__Available data__.
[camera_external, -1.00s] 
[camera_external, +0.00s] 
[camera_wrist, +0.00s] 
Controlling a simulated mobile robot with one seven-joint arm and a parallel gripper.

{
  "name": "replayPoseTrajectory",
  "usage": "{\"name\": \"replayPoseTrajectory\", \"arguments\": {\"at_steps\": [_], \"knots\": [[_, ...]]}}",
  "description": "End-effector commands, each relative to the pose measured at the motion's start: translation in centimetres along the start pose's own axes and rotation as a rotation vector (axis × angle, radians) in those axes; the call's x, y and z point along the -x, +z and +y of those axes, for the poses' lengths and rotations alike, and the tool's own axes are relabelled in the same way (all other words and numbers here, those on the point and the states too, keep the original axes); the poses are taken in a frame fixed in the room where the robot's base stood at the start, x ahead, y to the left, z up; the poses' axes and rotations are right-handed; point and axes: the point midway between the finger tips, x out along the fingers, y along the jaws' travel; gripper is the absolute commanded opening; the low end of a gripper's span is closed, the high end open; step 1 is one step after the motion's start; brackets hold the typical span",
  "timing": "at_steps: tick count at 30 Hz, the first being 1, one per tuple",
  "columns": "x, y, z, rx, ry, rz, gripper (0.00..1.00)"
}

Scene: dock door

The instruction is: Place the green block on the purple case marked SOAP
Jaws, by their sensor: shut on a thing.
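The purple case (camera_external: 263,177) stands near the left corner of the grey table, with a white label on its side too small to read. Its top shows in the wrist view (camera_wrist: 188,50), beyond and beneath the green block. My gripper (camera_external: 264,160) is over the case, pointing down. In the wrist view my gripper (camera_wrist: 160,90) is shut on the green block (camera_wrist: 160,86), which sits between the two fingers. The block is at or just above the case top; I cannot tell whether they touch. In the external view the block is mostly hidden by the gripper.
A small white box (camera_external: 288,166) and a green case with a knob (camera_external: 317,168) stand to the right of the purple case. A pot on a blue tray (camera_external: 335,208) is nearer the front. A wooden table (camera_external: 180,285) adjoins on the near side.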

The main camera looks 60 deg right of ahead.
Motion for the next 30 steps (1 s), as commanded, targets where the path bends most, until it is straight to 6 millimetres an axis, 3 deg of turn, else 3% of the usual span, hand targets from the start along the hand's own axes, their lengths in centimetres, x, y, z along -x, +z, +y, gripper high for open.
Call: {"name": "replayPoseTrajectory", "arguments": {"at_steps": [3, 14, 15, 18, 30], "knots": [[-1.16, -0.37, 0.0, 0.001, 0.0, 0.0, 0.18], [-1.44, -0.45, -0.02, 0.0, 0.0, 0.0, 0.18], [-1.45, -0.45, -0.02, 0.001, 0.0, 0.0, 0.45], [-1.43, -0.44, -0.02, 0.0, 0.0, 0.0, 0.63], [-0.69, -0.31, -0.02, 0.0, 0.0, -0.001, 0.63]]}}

__Problem__.
Calculate how many lines of the material include the string "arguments", and state that number by itself.

__Completed task__.
2